## SET EXERCISE
Write out every line below that includes the word "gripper".

--- BEGIN RECORDED INFORMATION ---

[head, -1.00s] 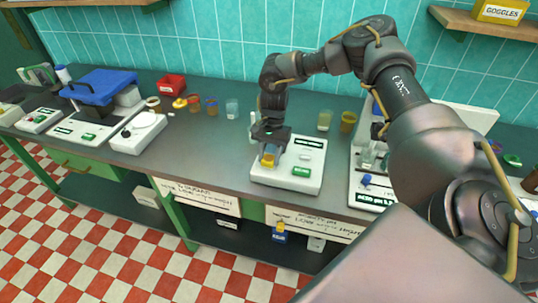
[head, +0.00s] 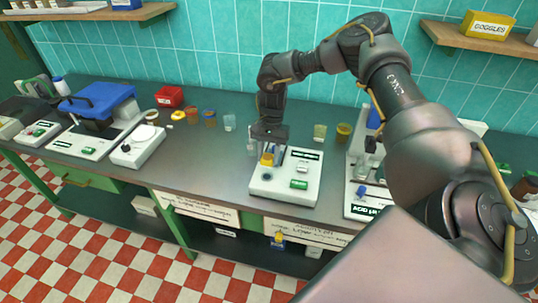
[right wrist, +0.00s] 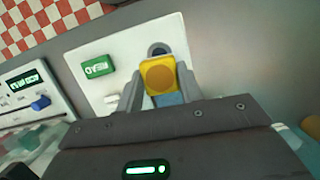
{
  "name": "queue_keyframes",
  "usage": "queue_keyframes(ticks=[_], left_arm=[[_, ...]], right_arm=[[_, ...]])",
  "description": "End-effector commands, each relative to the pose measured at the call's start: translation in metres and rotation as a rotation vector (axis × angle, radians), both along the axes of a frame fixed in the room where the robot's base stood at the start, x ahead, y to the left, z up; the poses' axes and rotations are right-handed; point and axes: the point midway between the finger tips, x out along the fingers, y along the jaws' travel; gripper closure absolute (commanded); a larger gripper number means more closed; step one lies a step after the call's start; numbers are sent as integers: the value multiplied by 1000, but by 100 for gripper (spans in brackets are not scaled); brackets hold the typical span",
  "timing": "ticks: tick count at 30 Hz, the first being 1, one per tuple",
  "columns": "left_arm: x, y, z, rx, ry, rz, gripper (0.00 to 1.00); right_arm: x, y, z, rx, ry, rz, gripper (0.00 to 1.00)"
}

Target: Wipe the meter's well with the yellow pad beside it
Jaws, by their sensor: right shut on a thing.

--- END RECORDED INFORMATION ---

## RESPONSE
  "description": "End-effector commands, each relative to the pose measured at the call's start: translation in metres and rotation as a rotation vector (axis × angle, radians), both along the axes of a frame fixed in the room where the robot's base stood at the start, x ahead, y to the left, z up; the poses' axes and rotations are right-handed; point and axes: the point midway between the finger tips, x out along the fingers, y along the jaws' travel; gripper closure absolute (commanded); a larger gripper number means more closed; step one lies a step after the call's start; numbers are sent as integers: the value multiplied by 1000, but by 100 for gripper (spans in brackets are not scaled); brackets hold the typical span",
  "columns": "left_arm: x, y, z, rx, ry, rz, gripper (0.00 to 1.00); right_arm: x, y, z, rx, ry, rz, gripper (0.00 to 1.00)"

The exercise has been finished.